Competition and choice in space sharing

Several of the recent articles on the DPS school-sharing proposal feature school representatives voicing their fear over increased “competition.” In doing so they further blur a complex line between competition and choice, which finds that choice (and the resulting specialization) often helps both alternatives.

Competition is generally based in three areas: price, product and service. In business, the companies that offer basic (commodity) products have to compete primarily on price (think gas stations). The companies that offer non-commodities compete on some combination of different products or services. One of the main differences is that demand for most commodity products does not increase with more choice (you don’t buy more gas because there are two stations, although you might if this competition means that gas is cheaper). In contrast, demand for even basic products often increases if the product or service is reasonably different.

The common example of the latter is Starbucks, which took a relatively staid coffee industry, offered new products (skinny caramel soy latte anyone?) and better service (the environment is carefully controlled to be relaxing – while sitting in your comfy armchair, notice the absence of any clocks), and overall coffee sales increased tremendously.

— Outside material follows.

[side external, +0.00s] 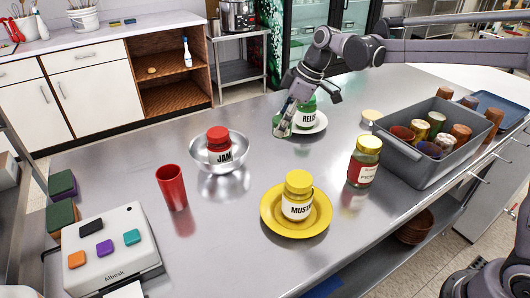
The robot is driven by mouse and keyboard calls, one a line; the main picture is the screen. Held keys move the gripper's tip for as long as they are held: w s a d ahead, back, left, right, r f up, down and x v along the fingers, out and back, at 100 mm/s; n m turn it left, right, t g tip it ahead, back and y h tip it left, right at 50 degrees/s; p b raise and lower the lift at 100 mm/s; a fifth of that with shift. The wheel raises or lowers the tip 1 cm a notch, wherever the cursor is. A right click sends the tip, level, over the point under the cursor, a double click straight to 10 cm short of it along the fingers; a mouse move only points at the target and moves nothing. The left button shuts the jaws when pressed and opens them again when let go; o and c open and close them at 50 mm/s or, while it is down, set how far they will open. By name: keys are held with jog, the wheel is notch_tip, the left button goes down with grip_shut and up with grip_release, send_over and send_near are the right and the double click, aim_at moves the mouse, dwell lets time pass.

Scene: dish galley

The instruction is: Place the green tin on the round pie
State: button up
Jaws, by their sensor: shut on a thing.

Instead of a new Starbucks resulting in the demise of all other coffee shops in proximity, it turns out that it often helps.

Strange as it sounds, the best way to boost sales at your independently owned coffeehouse may just be to have Starbucks move in next-door.

The Starbucks example is one of many; there is an entire school of research and theoryaround the organic tendency of like-minded businesses to “cluster,” and the benefits that this clustering brings. Fear not competition between good products.

Public education is not a commodity product, but defenders of the status quo often act like it is, and assume that a new school will mean the demise of the existing school (and please limit the comments accusing me of saying education is coffee). This is only true if you think public education is a commodity like gas. If you give schools the autonomy and ability to better focus their programs, there is no reason to think you won’t attract more students overall.

The DPS proposal, intelligently done, offers local students and families careful choices that may help multiple schools, and often placed programs together that may actually complement each other. Thus, West High School will share with a Edison, a middle school which, if successful, could easily increase the number of kids at West. Kunsmiller Arts Academy, slated as a K-12, will share with West Denver Prep (where I serve on the Board), which will overlap in middle school years, but which offers a very different standards-based curriculum and program. Smiley, which offers a specific International Baccalaureate program will share with Envision, which features small schools with project-based learning. These schools are no more offering the same educational product than a steakhouse and sushi restaurant are both offering the same food, and it is logical to think that parents will be able to know which program is a better fit for their child.

Increasingly, the idea of a single neighborhood school that is the right fit for all children in its proximity is problematic. No one disputes that kids are different, so why do we force different kids to attend the same school? Some of the best schools and programs in DPS are those that specialize. Somewhat buried in this article on school grades in New York is the statistic that the eight specialized schools within the city all received the highest ranking. It is no coincidence that the two best high schools in DPS, which are located in very close proximity, both specialize: Denver School of the Arts and Denver School of Science and Technology. What choice (and competition) often do for non-commodity products is allow organizations to focus on what they can do well.

When school-sharing opponents argue against “competition”, they are saying that they prefer that students and families not have a local choice. While there is no doubt that it is easier to get kids to come to your school if they have no alternative, there is also no reason to think that a lack of alternatives make schools better, and some reasonable belief that choices help. But what these naysayers often miss is that increased and better school choices will help students choose some form of public education in one of its many evolving flavors.

And the truth is that competition for public schools already exists: private schools for the affluent or gifted; and dropping out altogether for many students who fall behind. This is the competition that more public school choice should be addressing – not the choice of a different public educational program in the same building.